However, while the advantages of the flow battery concept are undisputed, there is no agreement on the best (electro-)chemistry yet. The champion of the metal chemistries is the all-vanadium redox flow battery (VRFB)1. Utilizing four oxidation states of vanadium (V2+,V3+,VO2+,VO2+) this cell chemistry has the main advantage that cross-over of species from one half-cell through the separator into the other half-cell does not lead to a chemical contamination and can be rebalanced electrochemically. The main drawbacks of the VRFB are the sluggish kinetics of the V2+/V3+ and the VO2+/VO2+ redox reactions which limit the current density and therefore the power density2. Organic redox couples can be low cost and made from abundant elements, and they offer greater variability than metallic redox couples due to their tuneable structure3. A great number of organic redox couples were presented in recent years, with capital cost of metallic RFB chemistries being the main driver for their development. As most studies have been restricted to laboratory cell operation, insights into scale-up with larger cell areas and bigger electrolyte volumes and long-term cycling are currently not available3.

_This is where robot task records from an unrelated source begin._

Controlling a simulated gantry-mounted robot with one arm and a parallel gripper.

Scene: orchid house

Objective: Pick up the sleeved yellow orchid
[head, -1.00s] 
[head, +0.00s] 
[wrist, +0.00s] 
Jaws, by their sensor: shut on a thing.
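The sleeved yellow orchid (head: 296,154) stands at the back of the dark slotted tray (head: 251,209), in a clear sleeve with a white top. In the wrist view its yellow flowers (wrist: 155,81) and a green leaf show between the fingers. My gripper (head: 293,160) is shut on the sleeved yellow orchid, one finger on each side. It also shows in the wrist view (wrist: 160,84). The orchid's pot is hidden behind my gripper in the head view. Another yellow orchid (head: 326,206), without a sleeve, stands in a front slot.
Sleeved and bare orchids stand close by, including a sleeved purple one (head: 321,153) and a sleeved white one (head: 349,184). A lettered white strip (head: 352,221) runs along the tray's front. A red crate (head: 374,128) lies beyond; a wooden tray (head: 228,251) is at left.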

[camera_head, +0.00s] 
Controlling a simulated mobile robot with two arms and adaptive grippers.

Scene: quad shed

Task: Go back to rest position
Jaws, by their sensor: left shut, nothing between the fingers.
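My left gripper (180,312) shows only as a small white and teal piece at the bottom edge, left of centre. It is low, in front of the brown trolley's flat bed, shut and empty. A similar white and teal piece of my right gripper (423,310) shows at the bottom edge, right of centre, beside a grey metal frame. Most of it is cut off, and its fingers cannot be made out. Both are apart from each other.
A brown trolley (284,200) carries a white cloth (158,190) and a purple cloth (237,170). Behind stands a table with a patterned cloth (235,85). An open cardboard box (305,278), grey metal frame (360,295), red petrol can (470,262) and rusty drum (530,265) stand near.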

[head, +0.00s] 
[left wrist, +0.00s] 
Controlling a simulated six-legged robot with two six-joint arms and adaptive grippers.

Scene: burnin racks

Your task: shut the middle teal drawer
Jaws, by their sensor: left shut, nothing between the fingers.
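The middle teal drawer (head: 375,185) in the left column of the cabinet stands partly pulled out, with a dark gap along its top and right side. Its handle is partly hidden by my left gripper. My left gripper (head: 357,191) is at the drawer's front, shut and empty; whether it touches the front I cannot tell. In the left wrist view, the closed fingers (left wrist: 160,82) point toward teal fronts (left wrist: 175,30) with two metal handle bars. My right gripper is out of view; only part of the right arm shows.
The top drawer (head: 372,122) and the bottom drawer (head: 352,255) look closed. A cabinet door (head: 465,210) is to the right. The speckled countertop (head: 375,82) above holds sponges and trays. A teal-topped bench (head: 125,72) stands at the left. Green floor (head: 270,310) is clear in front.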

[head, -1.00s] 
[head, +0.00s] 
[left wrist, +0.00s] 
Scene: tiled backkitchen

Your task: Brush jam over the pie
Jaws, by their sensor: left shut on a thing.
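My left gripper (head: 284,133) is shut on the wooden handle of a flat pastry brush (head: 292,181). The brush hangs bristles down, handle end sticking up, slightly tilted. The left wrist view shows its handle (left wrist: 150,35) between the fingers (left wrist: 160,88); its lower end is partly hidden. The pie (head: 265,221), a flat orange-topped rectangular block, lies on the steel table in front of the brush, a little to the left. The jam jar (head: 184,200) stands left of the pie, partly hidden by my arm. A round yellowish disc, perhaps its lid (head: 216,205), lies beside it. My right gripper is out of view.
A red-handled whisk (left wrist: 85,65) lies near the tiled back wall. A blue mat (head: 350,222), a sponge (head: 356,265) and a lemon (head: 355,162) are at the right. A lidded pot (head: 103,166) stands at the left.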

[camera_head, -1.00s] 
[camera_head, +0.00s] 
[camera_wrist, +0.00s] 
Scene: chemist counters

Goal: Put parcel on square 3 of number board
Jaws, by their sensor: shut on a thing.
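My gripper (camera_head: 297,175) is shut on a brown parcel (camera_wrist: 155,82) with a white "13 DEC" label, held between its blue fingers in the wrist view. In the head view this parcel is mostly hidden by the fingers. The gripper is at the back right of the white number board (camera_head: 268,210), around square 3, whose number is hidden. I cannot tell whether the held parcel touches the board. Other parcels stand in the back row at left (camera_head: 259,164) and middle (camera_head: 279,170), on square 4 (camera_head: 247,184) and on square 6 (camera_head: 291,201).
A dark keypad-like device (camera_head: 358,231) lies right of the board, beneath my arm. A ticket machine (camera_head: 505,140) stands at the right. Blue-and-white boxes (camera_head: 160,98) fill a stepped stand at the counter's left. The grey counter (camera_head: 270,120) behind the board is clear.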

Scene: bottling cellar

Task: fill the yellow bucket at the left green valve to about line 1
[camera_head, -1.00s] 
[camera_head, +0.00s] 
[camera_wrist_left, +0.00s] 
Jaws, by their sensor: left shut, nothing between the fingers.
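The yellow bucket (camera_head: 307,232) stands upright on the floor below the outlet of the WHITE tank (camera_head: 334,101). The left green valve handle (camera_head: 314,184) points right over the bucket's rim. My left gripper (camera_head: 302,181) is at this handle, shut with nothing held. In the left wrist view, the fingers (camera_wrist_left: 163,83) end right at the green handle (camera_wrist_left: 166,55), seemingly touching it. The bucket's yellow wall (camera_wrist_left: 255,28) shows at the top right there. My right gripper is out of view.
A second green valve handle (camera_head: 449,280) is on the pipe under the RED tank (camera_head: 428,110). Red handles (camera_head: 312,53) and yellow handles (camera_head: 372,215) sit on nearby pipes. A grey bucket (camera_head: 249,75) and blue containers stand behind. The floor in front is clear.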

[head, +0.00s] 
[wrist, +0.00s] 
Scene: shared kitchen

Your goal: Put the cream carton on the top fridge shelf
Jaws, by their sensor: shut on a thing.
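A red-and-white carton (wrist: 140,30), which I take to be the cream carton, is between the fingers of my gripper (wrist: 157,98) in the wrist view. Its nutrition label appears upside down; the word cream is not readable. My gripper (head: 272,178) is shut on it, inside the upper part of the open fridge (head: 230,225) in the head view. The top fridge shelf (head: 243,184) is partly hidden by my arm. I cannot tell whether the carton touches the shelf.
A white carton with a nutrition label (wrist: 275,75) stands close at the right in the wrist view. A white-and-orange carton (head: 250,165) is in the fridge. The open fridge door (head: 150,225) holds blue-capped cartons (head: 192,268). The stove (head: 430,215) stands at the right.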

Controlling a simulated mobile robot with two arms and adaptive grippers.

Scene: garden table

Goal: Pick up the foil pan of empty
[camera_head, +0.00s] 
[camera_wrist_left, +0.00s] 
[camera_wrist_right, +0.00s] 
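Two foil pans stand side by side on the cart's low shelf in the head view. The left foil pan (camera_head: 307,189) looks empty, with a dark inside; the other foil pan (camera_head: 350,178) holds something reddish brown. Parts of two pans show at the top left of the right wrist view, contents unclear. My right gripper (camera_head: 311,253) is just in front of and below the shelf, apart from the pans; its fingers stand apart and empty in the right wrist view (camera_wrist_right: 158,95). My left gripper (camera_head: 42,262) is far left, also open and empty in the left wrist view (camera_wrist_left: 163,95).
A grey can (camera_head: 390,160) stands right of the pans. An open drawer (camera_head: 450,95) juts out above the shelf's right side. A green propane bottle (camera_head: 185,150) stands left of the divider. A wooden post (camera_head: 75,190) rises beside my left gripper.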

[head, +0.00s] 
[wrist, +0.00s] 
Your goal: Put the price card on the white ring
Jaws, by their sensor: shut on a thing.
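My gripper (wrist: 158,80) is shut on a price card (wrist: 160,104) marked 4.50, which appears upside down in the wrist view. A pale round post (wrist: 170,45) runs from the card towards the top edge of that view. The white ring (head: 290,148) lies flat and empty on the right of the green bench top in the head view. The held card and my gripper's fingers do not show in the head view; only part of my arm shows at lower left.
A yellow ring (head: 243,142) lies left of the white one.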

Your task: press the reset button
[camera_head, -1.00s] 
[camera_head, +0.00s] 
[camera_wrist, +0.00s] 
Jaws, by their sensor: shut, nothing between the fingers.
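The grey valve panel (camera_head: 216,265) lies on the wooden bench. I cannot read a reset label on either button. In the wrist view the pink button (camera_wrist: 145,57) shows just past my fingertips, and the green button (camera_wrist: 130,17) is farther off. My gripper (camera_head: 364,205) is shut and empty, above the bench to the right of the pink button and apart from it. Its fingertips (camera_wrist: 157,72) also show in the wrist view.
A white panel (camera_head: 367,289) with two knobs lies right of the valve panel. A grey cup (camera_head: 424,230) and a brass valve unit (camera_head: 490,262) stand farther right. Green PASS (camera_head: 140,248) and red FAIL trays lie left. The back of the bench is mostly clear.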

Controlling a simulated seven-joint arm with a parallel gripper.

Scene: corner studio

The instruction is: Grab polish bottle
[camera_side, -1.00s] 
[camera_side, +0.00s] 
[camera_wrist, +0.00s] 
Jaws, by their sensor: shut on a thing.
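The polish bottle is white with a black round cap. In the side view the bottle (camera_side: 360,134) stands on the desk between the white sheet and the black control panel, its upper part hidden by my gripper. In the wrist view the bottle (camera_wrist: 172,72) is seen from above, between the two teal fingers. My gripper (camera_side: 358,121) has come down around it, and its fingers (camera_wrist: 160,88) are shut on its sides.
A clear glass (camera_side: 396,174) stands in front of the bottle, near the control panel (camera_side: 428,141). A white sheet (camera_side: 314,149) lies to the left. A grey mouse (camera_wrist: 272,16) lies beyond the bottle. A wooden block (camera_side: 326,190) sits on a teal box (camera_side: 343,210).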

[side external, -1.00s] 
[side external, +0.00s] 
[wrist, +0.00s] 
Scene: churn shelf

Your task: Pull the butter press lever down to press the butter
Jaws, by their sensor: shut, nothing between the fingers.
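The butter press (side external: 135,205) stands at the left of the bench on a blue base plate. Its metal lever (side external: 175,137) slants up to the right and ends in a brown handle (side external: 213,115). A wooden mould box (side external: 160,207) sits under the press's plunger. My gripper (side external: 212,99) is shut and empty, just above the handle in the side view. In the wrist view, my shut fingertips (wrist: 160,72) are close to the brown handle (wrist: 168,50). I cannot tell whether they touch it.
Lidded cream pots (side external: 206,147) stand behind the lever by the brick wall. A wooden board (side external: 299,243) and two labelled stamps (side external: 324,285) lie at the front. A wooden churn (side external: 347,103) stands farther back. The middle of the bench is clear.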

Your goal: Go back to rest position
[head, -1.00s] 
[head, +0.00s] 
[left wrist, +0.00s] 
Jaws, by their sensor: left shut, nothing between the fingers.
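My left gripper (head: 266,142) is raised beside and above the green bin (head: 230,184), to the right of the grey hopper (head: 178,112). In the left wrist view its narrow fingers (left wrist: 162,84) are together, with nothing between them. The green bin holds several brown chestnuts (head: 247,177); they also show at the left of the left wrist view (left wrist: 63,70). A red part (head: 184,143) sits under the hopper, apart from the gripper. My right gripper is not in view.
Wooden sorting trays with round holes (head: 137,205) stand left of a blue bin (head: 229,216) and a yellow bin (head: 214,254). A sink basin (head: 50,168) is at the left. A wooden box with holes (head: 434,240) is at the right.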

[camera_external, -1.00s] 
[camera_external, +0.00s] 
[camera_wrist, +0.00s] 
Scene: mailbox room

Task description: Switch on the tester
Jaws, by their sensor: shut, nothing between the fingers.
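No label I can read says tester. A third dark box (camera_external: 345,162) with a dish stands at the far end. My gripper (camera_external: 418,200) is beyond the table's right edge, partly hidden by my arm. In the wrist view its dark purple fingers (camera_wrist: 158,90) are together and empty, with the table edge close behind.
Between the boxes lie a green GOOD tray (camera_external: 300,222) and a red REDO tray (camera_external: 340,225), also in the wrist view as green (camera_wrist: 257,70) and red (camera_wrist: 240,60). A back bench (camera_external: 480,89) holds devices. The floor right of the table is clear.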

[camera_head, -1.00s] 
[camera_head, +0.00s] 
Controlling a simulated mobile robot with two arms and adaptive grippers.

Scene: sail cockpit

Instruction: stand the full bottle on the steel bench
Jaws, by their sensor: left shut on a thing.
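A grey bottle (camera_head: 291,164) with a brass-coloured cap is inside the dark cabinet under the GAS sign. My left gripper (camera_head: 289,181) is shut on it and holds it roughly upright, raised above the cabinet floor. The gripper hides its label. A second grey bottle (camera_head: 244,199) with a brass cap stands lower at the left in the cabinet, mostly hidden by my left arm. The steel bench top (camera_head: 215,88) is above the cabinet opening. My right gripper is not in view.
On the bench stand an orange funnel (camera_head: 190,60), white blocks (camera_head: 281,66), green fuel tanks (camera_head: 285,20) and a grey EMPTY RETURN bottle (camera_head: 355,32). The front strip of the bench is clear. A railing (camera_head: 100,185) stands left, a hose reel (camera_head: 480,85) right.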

We have proposed a new class of redox electrolyte which combines the tuneability of organic molecules with the stability of metal ions: Polyoxometalates (POMs) functioning as nanostructured electron carriers 4. Employing electrochemistry and in-situ 51V NMR, we show that POMs exhibit four main advantages for the use as electrolyte in a RFB: (1) POMs do not permeate cation exchange membranes because they are large anions. This prevents cross-over and thereby self-discharge and capacity fade. (2) POMs exhibit facile redox kinetics with electron transfer constants four orders of magnitude faster than V2+/V3+ and VO2+/VO2+. This can enable high current densities. (3) POMs undergo multi-electron redox reactions which increases the capacity per molecule. (4) The investigated POMs are soluble and stable. The catholyte species even spontaneously reassembles when destroyed by adverse solvent conditions.
In flow battery studies the theoretical capacity (10.7 Ah L-1) could be achieved under operating conditions. The cell showed a capacity fade of 0.16% per cycle when the cell was cycled for 14 days with current densities from 30 to 60mA cm-2. Avenues to improve the redox electrochemistry of the POMs and the battery will be discussed.
References
(1) Rychcik, M.; Skyllas-Kazacos, S. J. Power Sources 1987, 19, 45–54.
(2) Friedl, J.; Stimming, U. Electrochim. Acta 2017, 227, 235–245.
(3) Leung, P.; Shah, A. A.; Sanz, L.; Flox, C.; Morante, J. R.; Xu, Q.; Mohamed, M. R.; Ponce de León, C.; Walsh, F. C. J. Power Sources 2017, 360, 243–283.
(4) Friedl, J.; Bauer, C.; Al-Oweini, R.; Yu, D.; Kortz, U.; Hoster, H.; Stimming, U. In 222nd MEeting of the ECS; 2012.